Robot control records:
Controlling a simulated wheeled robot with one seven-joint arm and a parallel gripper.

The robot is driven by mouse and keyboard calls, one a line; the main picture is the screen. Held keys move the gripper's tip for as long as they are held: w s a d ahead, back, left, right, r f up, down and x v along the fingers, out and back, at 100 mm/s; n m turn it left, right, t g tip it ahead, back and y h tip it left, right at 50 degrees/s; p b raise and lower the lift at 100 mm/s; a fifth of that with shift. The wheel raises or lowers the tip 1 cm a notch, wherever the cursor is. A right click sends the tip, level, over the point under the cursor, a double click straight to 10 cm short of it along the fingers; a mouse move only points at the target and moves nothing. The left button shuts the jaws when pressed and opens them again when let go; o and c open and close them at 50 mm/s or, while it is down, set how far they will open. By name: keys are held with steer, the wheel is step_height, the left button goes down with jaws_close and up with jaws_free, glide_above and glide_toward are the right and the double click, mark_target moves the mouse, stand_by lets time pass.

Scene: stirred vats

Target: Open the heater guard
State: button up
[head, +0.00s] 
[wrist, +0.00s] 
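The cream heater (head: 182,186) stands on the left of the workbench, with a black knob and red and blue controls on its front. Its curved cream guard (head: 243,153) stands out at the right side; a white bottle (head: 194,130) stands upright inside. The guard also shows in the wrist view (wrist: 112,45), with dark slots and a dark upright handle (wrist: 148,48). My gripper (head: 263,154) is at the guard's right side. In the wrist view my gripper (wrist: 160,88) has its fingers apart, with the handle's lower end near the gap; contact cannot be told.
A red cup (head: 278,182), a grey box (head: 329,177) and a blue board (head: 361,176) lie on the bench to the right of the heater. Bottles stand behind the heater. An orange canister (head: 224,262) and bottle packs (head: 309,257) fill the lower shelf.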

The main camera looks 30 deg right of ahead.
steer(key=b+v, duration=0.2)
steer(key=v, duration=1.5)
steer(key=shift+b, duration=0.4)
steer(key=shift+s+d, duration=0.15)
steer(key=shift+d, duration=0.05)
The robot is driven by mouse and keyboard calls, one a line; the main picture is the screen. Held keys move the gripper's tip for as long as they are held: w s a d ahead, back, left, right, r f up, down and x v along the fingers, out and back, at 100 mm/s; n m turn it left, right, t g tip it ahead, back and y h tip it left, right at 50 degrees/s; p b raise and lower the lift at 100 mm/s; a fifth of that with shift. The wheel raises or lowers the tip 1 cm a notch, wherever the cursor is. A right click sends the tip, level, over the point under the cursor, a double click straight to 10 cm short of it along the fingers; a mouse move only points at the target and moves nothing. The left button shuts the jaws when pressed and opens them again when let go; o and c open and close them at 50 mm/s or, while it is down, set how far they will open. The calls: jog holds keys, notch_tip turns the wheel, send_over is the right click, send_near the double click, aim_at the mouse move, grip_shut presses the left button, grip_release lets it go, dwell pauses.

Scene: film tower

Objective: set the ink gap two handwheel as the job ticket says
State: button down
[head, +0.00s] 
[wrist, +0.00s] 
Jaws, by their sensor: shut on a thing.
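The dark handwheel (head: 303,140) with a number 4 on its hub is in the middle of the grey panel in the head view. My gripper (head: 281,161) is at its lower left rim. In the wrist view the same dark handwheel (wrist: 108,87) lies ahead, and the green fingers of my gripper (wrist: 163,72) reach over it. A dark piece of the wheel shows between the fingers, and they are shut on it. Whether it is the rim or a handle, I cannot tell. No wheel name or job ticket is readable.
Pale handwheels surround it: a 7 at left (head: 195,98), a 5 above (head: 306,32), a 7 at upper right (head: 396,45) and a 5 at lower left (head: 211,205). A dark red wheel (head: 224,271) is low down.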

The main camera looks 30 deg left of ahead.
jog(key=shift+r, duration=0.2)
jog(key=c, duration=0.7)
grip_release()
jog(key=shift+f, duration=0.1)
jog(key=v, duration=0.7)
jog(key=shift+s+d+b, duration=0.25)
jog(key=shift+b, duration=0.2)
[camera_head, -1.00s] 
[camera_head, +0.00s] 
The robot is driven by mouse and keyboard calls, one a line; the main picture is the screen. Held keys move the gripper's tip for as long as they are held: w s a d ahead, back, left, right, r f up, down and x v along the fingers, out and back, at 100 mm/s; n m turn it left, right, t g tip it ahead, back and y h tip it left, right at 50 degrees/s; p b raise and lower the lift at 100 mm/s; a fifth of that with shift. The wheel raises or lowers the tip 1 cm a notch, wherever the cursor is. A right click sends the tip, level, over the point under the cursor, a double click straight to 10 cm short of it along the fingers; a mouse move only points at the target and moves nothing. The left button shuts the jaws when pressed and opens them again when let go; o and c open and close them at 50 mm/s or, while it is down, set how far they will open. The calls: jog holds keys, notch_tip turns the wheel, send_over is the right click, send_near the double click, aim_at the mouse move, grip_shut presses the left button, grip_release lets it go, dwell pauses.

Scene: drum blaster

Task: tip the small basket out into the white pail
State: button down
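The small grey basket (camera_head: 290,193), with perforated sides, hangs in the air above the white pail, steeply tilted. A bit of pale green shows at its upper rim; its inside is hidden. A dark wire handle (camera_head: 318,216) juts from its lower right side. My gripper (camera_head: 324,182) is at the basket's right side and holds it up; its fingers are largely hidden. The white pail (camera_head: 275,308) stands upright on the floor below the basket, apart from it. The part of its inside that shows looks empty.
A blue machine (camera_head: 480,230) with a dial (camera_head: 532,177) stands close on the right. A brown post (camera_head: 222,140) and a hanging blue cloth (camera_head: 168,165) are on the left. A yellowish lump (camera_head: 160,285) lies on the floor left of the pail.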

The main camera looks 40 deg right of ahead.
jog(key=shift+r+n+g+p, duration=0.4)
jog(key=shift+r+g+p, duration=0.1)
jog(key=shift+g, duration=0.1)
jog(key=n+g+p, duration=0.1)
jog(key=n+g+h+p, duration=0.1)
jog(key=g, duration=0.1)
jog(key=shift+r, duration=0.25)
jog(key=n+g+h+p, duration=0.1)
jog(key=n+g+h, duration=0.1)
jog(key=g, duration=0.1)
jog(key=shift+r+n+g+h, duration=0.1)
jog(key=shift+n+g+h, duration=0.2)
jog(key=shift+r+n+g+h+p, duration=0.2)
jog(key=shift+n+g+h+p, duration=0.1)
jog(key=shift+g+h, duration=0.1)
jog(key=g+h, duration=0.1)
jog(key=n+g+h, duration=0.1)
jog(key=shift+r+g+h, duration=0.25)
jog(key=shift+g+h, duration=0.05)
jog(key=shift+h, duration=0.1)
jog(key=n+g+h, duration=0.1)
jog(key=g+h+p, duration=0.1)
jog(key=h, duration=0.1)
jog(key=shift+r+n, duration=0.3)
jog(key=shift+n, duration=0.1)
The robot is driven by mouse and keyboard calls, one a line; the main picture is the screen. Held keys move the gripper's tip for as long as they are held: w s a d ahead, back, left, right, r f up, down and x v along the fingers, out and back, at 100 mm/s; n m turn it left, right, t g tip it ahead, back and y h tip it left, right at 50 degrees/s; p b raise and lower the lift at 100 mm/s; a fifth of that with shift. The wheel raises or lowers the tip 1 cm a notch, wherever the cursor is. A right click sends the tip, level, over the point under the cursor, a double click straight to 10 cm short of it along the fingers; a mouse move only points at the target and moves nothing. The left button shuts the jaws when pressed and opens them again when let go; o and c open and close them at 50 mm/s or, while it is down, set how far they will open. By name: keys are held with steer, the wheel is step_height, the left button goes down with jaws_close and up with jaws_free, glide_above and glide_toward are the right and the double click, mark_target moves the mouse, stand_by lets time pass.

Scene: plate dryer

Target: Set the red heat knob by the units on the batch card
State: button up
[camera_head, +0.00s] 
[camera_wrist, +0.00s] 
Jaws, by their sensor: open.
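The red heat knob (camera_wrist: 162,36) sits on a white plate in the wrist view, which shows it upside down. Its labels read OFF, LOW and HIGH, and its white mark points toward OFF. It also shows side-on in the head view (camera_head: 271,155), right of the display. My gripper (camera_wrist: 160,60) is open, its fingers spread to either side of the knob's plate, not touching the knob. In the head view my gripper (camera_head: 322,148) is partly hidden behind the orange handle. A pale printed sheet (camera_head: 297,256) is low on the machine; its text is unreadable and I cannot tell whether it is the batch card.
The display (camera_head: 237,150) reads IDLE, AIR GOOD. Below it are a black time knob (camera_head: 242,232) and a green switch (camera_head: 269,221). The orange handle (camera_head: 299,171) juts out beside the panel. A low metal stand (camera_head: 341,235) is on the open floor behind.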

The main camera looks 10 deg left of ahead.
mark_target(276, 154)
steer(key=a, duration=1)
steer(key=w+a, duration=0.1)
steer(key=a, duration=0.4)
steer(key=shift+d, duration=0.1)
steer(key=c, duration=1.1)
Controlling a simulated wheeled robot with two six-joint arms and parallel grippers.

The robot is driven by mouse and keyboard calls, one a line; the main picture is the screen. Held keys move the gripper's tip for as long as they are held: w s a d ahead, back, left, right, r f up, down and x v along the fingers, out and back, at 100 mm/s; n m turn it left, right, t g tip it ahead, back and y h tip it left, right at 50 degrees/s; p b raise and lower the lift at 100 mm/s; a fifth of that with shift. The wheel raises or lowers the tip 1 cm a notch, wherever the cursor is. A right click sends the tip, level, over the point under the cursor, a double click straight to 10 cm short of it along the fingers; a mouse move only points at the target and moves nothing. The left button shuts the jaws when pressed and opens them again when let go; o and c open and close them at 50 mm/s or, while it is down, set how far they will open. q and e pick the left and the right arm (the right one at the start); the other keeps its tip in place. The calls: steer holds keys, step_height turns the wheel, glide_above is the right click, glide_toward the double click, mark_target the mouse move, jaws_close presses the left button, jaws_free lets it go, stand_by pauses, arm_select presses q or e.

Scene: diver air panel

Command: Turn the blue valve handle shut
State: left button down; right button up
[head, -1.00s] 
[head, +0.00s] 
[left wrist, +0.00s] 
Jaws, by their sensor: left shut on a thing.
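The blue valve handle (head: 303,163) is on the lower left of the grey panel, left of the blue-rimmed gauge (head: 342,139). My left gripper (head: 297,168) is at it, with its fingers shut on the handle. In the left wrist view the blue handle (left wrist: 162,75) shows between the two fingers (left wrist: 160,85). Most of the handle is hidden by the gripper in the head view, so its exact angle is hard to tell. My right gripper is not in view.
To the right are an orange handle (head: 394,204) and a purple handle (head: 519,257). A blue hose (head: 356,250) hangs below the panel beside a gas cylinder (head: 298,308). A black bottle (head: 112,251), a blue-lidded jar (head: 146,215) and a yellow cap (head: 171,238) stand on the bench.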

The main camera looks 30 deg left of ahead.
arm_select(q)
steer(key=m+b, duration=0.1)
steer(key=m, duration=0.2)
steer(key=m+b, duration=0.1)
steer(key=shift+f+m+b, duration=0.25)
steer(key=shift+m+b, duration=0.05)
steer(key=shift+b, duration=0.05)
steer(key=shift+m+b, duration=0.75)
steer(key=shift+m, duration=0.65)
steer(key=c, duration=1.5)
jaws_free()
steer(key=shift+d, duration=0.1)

◆ **The problem**
Begin with the line containing "Command: Turn the blue valve handle shut" and end with the line containing "[left wrist, +0.00s]"; repeat every line from start to finish exactly, and nothing outside them.

◆ **Output of the task**
Command: Turn the blue valve handle shut
State: left button down; right button up
[head, -1.00s] 
[head, +0.00s] 
[left wrist, +0.00s] 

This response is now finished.